Brad Parscale had just boarded a Jet Blue flight earlier this month when the paper straw he was using ripped in half.

As he tried to keep his iced tea from spilling onto his suit, the annoyed Trump campaign manager tweeted that he was “so over paper straws.” Prodded by his wife not to leave it at that, Parscale emailed his staff from the air with an idea: Let’s sell plastic Trump straws.

In short order, the campaign sent an email to supporters with the subject line, “Making straws great again.” By the time Parscale landed in Florida, the presidential straws were already in production and an advertising campaign was up and running. The first batch sold out within hours.

No meetings. No focus groups. No consultations with enviro-whackos about what Greenpeace will think of this. Just see the opening and act.

Trump may be impeached by the House but he will not be convicted by the Senate. This certainty gives them options that the Democrats do not enjoy.

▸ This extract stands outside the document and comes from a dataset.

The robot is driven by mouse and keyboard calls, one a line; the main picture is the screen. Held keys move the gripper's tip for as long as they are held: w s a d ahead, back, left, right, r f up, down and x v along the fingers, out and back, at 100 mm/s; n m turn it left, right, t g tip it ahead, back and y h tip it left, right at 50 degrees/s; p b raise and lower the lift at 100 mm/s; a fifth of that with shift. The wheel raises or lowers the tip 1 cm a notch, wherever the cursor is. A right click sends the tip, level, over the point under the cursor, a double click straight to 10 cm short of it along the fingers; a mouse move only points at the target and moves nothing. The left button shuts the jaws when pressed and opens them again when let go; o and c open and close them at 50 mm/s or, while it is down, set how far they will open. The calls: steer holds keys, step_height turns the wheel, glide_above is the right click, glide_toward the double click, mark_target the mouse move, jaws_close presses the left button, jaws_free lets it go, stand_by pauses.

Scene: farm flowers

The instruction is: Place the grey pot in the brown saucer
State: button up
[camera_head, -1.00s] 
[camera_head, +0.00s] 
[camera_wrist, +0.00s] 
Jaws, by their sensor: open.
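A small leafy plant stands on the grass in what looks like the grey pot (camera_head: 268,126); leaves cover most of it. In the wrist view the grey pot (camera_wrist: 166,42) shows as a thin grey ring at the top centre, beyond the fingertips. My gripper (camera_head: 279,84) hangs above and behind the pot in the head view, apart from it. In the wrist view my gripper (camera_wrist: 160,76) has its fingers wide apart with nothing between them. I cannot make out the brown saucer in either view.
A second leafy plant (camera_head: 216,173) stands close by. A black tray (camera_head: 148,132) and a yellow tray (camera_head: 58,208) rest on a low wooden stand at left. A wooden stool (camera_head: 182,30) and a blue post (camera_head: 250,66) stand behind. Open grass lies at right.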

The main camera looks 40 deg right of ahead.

Unlike the 2016 campaign when Trump had to rely upon a wide variety of grifters to run his campaign–some foisted off on him by the GOPe and some who’d clung to him like lint to Velcro for sometime…he goes into 2020 surrounded by people he trusts and who’ve had their baptism of fire, who’ve spent their time in the pressure cooker. They are loyal and you don’t find the self-serving leaks coming out of Parscale’s operation that bedeviled Trump in 2016. In short, they have the ability to work inside OODA loop of the Democrats, to capitalize on blunders and to do damage control.

If Trump wins in 2020, the real story will be how his campaign was able to act with great decisiveness to good and bad news and turn it into votes and money.